## Exercise instructions
Locate and copy all lines bearing the word "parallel".

## Dataset content
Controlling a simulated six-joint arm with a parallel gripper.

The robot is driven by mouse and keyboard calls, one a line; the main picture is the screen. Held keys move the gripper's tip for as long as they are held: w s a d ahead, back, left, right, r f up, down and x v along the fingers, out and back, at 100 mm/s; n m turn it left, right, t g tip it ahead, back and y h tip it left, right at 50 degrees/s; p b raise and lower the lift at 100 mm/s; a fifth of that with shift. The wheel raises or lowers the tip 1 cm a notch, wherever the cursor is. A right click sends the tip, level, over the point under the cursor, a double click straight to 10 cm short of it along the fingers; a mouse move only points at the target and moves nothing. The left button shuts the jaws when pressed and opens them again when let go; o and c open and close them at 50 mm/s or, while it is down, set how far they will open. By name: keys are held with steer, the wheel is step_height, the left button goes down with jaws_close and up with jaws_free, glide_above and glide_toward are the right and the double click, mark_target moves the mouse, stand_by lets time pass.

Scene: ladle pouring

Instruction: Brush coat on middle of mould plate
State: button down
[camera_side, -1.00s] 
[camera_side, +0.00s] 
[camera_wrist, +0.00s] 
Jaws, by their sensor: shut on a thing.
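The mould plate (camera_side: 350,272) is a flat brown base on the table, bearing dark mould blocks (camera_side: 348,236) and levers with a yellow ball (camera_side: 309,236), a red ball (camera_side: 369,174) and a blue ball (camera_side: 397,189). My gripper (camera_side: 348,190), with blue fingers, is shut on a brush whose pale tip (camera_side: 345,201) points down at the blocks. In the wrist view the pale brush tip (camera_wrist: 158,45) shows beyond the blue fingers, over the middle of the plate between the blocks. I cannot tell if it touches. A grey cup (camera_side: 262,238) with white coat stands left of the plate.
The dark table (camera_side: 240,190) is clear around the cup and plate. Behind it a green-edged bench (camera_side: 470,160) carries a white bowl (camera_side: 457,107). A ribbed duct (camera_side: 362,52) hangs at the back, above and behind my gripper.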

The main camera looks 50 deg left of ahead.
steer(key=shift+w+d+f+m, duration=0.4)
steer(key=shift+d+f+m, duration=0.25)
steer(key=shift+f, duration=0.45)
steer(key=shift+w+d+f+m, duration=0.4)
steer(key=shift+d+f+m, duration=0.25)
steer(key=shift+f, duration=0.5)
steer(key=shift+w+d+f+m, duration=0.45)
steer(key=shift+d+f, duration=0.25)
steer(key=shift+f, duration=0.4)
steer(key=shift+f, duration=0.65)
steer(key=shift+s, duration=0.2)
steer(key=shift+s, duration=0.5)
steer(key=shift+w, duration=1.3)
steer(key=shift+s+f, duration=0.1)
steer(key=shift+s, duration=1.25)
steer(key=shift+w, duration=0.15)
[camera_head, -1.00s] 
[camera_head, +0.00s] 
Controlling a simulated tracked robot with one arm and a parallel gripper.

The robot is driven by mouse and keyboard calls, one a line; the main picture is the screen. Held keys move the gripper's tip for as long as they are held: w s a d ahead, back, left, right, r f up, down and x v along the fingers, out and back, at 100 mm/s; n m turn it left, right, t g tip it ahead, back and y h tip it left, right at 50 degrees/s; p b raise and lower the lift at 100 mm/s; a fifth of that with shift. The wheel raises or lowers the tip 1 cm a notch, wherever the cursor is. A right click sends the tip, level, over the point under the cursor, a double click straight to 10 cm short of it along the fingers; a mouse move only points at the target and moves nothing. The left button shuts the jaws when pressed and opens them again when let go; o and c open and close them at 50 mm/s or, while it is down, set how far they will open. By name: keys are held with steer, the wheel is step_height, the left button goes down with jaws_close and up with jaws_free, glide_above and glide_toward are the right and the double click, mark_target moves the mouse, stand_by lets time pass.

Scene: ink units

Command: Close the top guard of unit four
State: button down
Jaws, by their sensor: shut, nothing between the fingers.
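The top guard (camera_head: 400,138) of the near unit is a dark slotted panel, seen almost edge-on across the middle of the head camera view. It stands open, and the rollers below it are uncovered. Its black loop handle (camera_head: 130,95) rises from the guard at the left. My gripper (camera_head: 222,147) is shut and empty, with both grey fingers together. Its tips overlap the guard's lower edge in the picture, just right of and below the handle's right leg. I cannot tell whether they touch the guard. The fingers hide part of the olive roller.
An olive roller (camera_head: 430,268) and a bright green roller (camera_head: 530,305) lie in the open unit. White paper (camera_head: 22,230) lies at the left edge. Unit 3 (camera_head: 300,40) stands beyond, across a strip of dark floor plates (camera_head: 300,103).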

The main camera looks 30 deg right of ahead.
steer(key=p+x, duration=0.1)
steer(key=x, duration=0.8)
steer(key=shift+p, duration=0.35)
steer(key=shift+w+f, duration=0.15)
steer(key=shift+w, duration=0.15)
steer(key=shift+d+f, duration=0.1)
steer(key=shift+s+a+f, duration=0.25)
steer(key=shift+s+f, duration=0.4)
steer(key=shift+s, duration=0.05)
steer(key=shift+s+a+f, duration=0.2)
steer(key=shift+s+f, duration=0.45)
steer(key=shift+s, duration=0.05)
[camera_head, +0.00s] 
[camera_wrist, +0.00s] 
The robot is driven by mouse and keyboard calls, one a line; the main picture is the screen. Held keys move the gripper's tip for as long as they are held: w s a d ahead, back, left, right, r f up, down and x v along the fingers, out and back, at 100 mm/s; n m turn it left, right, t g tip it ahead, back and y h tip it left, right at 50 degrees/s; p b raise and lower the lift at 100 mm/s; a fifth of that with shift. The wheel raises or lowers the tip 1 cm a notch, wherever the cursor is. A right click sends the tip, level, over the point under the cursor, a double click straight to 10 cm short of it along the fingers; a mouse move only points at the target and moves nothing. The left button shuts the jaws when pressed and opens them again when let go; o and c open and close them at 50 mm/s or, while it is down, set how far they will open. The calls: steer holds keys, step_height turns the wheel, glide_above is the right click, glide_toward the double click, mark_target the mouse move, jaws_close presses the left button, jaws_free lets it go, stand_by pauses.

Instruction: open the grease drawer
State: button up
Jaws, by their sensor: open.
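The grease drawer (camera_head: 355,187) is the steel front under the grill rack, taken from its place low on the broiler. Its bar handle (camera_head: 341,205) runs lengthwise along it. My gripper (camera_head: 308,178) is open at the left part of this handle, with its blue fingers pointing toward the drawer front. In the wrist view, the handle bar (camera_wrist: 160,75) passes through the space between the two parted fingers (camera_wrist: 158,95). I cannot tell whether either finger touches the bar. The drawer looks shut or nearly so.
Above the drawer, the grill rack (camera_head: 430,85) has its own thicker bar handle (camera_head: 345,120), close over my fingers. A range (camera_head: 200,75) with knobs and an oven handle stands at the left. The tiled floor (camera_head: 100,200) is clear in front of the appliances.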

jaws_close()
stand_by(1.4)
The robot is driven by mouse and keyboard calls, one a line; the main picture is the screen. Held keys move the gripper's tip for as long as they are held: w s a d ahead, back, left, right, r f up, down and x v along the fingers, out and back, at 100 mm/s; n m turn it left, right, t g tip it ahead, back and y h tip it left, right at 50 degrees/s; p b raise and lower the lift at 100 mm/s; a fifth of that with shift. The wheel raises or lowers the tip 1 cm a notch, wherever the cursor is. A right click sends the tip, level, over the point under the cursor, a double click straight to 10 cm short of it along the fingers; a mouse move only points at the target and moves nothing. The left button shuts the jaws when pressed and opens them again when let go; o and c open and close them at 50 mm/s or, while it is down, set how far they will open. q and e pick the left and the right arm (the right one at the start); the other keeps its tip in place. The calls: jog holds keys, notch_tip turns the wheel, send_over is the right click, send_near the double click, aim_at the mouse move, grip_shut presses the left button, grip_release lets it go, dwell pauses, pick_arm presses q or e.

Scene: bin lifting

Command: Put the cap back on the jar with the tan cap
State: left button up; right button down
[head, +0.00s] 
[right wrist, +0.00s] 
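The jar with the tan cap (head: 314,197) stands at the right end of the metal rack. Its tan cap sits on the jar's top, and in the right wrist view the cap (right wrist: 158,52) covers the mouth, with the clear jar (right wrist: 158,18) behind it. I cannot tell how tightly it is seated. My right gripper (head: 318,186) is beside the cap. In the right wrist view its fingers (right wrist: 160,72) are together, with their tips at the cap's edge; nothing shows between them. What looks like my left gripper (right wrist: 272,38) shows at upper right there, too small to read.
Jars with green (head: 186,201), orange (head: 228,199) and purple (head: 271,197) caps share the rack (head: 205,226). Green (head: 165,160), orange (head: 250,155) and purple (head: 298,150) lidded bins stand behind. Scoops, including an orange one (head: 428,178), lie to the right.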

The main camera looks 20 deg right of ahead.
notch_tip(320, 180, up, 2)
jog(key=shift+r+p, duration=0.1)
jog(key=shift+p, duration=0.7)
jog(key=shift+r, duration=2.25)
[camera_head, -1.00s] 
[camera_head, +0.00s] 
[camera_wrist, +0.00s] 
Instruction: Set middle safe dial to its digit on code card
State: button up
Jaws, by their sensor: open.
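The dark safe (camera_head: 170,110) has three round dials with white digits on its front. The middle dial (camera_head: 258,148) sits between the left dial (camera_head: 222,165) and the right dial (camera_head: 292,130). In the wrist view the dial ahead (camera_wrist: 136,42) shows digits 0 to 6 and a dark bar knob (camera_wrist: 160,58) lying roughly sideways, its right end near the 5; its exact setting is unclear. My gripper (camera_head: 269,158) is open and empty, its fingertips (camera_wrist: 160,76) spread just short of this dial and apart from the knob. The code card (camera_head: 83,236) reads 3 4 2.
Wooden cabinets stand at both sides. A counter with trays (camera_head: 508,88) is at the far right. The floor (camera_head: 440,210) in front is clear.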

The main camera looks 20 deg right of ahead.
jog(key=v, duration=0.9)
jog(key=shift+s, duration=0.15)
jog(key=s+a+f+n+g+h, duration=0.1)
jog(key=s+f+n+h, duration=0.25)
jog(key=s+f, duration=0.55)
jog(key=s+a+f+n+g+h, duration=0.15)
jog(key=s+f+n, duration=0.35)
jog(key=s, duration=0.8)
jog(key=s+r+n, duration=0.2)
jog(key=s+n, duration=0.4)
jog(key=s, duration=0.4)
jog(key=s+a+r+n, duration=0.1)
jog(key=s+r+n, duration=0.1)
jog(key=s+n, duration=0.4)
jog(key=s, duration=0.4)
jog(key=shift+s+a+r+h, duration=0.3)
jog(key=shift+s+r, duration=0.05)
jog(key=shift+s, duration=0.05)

## Solution to this exercise
Controlling a simulated six-joint arm with a parallel gripper.
Controlling a simulated tracked robot with one arm and a parallel gripper.

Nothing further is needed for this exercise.